What makes a person say, “I am in love with my life”? One answer is that we love life when things are in alignment—when they make sense. When we accept the past and anticipate the future because the present is just so good that we wouldn’t have it any other way. Home contributes to that feeling of alignment. When we “feel at home,” we’re a step closer to loving life.
Soon after I turned 18, I left Martin’s River to attend university in Mississauga, Ontario. I had become tired of the monotony of Nova Scotia.
My decision to leave home was quite decentering for my mother. My brothers had left long before me, and my parents were both counting the days until I would go too.
Throughout her 30 years of life in Martin’s River, away from her family and friends, my mother had built a home with us, her kids. She invested a great deal in our well-being, our success, and our futures. Life had given her a new landscape, and she had learned how to build a home within it.
After my brothers and I had left, she found no reason to stay. Home had been us, and now we were gone. That was the driving force behind my parents’ decision to leave. Now, thirty years later, they are finally on their way out, back to their first home.
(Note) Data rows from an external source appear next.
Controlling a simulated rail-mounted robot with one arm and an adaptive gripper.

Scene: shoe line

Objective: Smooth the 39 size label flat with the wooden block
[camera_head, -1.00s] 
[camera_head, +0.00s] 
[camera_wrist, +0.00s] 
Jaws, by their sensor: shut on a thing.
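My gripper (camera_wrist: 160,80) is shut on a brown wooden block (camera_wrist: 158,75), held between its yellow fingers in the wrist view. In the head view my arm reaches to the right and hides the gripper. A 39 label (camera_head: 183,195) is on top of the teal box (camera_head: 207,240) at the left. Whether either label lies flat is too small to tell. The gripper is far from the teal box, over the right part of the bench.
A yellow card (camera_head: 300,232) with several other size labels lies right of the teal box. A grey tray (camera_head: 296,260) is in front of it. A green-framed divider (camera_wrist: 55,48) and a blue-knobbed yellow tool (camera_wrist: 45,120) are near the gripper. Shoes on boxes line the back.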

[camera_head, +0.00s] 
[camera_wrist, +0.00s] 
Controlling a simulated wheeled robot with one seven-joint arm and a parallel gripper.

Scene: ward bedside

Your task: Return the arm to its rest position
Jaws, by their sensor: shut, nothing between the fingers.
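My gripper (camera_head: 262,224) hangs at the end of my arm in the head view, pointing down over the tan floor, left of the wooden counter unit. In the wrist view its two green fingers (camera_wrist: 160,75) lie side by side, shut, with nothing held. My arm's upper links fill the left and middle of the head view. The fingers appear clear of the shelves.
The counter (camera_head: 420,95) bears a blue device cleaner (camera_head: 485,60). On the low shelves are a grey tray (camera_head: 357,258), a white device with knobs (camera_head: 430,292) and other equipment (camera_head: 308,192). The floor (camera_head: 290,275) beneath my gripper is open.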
For me, my expectations of home had transcended what Nova Scotia could give me. I wanted something more exciting, more my own. I had found myself longing for something else.
Now, four years later, I realize the city was what I expected, but not what I wanted. Home still alludes me, but my expectations for it have never been more concrete.
Now the idea of home has become a quiet one, far off in a small town where things are simpler. Home is a little room in a little house. It’s peace and joy. It’s a regular, quiet life that is mundane but beautiful. It doesn’t need much to sustain itself, and it’s done away with all the other lives I thought I wanted. And someday, it will be mine.